I don't agree with the original author of the article that there'll be an increasing servants and nannie class. (a) The middle class have a host of labour-saving devices now. (b) The bottom classes are nowhere near as conditioned and biddable as they were in pre-WW2 days. (c) Residences are highly stratified now.The rich and the poor don't live adjacently as they used to a century ago. The rich and the upper middle class are increasingly living in highly secure areas with no entrance for anybody without a specific purpose.

As real value-adding work moves upstream (educationally) then I think the underclasses and the poor will be left where they live now. Already in many of our housing ('sink') estates in the UK the shops have long left, the police hardly ever visit, community premises are vandalized, schools have the lowest grades of teachers (either inexperienced or those who have failed elsewhere), there are no sports facilities, social workers (who don't live there, of course) work from steel-containers offices, etc, As the welfare state is cut back due to the new austerity even social workers will make sure of scheduling their daily diaries elsewhere. Welfare benefits will be delivered by Securicor vans and armed guards. Very little private charity work will be taking place, as in Victorian England because the worthy ladies are now at work (usually earning salaries several times more than the average person could earn)..

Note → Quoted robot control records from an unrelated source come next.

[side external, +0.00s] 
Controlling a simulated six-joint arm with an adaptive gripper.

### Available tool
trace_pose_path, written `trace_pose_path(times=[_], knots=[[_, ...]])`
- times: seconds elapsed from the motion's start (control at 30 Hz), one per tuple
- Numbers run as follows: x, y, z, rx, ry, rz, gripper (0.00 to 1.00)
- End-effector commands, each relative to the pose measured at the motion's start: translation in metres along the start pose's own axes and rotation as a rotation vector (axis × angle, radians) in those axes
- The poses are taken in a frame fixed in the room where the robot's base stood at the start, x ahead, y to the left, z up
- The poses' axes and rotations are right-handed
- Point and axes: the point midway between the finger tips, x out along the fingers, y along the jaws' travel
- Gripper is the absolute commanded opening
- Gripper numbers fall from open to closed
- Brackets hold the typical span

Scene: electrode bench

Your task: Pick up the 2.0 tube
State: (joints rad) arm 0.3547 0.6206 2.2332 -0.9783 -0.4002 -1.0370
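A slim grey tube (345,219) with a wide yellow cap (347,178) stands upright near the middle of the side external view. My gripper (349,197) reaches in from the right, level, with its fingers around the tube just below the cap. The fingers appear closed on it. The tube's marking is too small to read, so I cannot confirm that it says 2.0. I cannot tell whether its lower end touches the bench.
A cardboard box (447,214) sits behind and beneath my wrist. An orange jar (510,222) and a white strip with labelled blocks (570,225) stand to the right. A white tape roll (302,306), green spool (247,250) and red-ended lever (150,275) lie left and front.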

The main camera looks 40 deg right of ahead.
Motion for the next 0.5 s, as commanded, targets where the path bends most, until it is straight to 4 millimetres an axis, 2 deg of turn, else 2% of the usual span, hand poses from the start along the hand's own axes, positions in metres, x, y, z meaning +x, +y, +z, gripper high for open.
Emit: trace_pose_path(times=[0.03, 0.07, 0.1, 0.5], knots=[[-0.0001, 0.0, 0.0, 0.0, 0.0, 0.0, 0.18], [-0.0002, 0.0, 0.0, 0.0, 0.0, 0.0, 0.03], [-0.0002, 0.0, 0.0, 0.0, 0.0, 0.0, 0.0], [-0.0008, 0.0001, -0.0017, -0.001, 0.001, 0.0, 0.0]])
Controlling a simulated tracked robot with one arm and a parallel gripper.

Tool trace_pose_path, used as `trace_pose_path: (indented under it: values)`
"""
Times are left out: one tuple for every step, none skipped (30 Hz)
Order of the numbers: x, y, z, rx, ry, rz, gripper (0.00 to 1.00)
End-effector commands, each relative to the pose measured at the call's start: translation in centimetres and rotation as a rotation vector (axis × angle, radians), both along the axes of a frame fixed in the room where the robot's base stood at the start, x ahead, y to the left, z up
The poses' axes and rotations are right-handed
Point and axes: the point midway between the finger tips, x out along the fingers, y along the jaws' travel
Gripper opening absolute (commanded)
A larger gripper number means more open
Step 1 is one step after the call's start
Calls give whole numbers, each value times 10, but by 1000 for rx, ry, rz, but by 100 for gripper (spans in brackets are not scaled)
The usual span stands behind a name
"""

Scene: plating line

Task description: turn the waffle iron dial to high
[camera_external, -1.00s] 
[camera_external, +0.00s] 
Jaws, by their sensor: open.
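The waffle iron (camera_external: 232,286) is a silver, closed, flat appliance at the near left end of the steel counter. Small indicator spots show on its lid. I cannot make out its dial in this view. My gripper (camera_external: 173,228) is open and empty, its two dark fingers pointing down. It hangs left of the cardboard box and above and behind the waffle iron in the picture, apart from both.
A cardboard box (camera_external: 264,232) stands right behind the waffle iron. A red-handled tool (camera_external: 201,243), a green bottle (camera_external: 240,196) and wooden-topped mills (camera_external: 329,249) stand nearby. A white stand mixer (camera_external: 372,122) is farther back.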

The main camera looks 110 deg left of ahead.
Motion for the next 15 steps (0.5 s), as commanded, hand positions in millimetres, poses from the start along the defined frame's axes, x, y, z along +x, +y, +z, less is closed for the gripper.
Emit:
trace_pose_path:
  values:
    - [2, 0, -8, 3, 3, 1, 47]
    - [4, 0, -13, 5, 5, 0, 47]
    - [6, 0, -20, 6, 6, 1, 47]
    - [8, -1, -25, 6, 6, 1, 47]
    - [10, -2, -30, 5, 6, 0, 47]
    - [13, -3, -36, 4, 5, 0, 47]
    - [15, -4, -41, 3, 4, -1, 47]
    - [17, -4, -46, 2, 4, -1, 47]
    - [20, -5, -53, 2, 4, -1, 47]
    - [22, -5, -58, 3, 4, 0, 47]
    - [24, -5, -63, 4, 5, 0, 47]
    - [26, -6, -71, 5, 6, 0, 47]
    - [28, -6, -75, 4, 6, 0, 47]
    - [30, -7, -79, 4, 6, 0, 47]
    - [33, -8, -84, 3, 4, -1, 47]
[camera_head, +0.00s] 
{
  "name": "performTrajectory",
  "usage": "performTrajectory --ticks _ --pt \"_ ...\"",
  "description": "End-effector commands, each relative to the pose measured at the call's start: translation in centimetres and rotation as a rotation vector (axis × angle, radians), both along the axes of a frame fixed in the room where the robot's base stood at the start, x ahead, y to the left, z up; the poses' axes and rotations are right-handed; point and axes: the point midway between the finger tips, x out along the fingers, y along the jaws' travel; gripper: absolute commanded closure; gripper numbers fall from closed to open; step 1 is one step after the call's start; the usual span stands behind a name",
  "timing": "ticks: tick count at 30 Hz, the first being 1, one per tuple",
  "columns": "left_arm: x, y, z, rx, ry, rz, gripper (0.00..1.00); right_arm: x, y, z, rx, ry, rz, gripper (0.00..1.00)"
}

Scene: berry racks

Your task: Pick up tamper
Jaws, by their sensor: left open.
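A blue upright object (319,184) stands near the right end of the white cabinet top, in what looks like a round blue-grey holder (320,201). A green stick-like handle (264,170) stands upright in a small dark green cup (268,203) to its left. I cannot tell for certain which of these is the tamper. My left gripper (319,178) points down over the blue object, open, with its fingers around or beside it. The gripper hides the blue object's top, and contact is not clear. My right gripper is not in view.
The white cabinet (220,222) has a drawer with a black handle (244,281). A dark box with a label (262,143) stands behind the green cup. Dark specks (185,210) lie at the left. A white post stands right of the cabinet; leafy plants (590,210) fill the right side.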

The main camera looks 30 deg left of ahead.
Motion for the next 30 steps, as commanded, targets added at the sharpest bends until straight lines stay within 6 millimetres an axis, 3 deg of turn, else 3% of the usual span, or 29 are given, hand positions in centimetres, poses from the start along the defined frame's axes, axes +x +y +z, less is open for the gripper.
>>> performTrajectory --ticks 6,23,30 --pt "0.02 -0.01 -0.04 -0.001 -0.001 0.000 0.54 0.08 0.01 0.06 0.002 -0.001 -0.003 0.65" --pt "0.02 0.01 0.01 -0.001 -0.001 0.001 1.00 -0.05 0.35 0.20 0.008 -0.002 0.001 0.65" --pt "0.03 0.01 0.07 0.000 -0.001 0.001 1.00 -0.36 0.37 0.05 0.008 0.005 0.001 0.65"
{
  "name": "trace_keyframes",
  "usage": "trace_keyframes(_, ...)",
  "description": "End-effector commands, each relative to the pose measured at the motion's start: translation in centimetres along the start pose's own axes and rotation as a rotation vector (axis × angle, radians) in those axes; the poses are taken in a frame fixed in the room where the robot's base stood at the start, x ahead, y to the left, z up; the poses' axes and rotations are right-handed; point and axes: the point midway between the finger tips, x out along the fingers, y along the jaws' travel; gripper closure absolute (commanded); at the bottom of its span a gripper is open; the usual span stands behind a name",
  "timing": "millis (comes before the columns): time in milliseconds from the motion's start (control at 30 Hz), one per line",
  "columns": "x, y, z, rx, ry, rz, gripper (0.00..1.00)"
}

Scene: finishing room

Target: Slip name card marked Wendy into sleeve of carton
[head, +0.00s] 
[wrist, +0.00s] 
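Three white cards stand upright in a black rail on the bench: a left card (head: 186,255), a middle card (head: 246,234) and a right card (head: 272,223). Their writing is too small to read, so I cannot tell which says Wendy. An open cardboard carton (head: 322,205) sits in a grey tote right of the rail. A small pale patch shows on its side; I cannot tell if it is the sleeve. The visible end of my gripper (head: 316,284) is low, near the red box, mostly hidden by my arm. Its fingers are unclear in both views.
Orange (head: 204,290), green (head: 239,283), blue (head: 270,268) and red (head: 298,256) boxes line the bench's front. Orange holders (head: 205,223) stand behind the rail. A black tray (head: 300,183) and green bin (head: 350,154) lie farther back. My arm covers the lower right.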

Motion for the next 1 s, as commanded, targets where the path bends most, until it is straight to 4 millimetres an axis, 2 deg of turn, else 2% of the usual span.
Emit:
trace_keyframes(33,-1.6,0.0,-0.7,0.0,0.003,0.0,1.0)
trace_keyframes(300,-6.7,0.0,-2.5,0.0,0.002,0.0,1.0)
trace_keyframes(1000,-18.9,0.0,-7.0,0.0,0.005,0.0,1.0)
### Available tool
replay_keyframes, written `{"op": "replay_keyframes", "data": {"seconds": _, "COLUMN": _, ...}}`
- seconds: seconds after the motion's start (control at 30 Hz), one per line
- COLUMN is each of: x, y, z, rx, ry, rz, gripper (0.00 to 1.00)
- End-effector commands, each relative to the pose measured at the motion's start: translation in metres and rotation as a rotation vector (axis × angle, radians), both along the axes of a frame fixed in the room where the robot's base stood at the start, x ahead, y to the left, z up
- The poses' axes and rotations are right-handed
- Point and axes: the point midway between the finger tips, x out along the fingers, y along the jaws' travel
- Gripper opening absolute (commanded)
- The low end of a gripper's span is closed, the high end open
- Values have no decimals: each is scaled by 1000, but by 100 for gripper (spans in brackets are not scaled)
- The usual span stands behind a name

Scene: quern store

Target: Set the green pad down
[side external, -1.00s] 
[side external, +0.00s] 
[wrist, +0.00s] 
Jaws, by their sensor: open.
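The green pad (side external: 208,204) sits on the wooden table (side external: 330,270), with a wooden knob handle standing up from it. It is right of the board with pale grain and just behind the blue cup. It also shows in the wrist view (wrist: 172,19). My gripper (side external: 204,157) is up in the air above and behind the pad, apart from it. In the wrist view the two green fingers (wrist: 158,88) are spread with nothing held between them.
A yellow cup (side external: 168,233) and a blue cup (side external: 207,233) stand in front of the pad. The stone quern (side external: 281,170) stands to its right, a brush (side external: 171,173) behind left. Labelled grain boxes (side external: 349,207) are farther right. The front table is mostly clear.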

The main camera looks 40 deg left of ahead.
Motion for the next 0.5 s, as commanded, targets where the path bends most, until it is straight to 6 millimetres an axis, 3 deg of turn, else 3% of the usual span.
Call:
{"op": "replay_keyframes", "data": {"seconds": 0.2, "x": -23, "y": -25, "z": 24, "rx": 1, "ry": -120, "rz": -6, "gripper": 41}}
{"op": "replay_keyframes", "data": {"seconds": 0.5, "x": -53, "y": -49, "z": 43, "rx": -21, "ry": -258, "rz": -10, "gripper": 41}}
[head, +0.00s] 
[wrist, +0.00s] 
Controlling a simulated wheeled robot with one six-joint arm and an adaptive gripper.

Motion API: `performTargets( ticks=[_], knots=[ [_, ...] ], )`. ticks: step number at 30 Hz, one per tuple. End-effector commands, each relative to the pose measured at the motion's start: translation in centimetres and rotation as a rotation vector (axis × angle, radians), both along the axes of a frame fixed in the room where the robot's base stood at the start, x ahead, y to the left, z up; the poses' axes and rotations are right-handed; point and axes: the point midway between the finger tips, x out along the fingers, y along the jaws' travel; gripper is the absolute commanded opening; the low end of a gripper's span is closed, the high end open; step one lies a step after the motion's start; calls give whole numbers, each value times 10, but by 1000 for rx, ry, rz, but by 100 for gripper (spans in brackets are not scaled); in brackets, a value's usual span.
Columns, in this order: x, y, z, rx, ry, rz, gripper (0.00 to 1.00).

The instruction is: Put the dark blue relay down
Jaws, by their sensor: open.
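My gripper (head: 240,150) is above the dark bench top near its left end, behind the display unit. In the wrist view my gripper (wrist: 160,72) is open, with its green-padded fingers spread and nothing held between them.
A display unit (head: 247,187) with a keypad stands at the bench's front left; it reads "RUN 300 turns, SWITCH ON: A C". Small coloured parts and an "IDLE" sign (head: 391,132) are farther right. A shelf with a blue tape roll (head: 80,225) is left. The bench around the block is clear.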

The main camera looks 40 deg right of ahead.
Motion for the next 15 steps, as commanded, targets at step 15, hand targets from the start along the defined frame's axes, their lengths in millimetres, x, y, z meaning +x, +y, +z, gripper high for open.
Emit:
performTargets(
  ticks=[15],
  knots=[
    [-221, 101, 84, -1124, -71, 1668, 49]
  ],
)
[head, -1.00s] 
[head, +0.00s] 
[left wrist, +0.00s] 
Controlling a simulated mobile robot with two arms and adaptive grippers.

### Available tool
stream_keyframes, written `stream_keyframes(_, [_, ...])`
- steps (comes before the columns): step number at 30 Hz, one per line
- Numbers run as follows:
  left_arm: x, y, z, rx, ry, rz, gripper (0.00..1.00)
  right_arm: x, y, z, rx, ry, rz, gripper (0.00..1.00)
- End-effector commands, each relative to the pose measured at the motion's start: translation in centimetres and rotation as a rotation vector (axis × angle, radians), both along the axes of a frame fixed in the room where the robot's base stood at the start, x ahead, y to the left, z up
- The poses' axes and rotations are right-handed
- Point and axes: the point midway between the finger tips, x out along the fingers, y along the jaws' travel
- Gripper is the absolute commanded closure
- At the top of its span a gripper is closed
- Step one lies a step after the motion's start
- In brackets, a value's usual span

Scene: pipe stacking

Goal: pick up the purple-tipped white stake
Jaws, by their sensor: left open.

I think many parts of the big cities and many peripheral housing estates will look more and more like the favelas that you knew in Sao Paulo. The only entities (apart from drug gangs) that I can think of which will want to go into these areas in a meaningful way on a daily basis will be private schools so long as they receive a decent income per pupil (e.g. the same as the per capita cost of the present state system). They'll be looking for, and teaching, pupils with exceptional talent who are being increasingly sought by the universities and for which, in due course, bonuses (like soccer transfer fees) will be paid.

The new government in the UK, since its election a couple of months ago, is already opening application lists for businesses, charities, groups of parents, groups of teachers, who want to start new independent schools in September this year. About 600 such have already applied. Almost all these applications so far are from middle-class people for schools in middle-class areas. But, in due course, -- if the present impetus is maintained -- I think we might see an increasing number of business proposals by competent firms able to move into the most broken-down, untruly areas and run fine schools for those parents (probably mostly single parents) who are strongly motivated to see that their children are given worthwhile skills.

There has been too much whiff-whaff about education in the past few decades. It is not about " a desire for learning" or "creativity" or "opening young minds", etc. This is fine for children of the elite and upper middle class who already have social confidence before they go to school, who know during school that it's highly likely that there'll be a good job for them somewhere in their parents' world, who have time, leisure and sports facilities in a secure environment. But for 70% of the children in the past 50 years most post-puberty education at school has been a waste of time, and half of those children have been actively alienated from anything to do with "learning". What they've really wanted were tangible skills.

Keith

At 08:41 24/07/2010 -0400, you wrote:
If I read this correctly, we are heading for a major socio-economic split. Those with an aptitude for IT and all of its uses will rise and everybody else will fall. This suggests the emergence or continuity of yet another socio-economic category, that of the care-givers and organizers. Assuming the growth of an increasingly impoverished nanny class, a world could emerge in which a great number of people have little to do other than bow, scrape and mill about when they are not peddling drugs and commiting petty crimes. Given that the IT class, the best and the brightest, will spend its time perpetually staring into and poking at little machines, there will be a great emergent need to ensure that society does not collapse into chaos. A leadership class, perhaps consisting of some of the best and brightest will have to be present to ensure that everyone has a chance of staying alive and healthy. Or perhaps all I'm saying is that we might expect to see lawyers, doctors, bureaucrats, social workers, police and politicians to continue to organize and look after things whatever other splits occur in society. However, they would be increasingly indebted to the IT overclass, which would make life easier for them by poking away and devising new programs.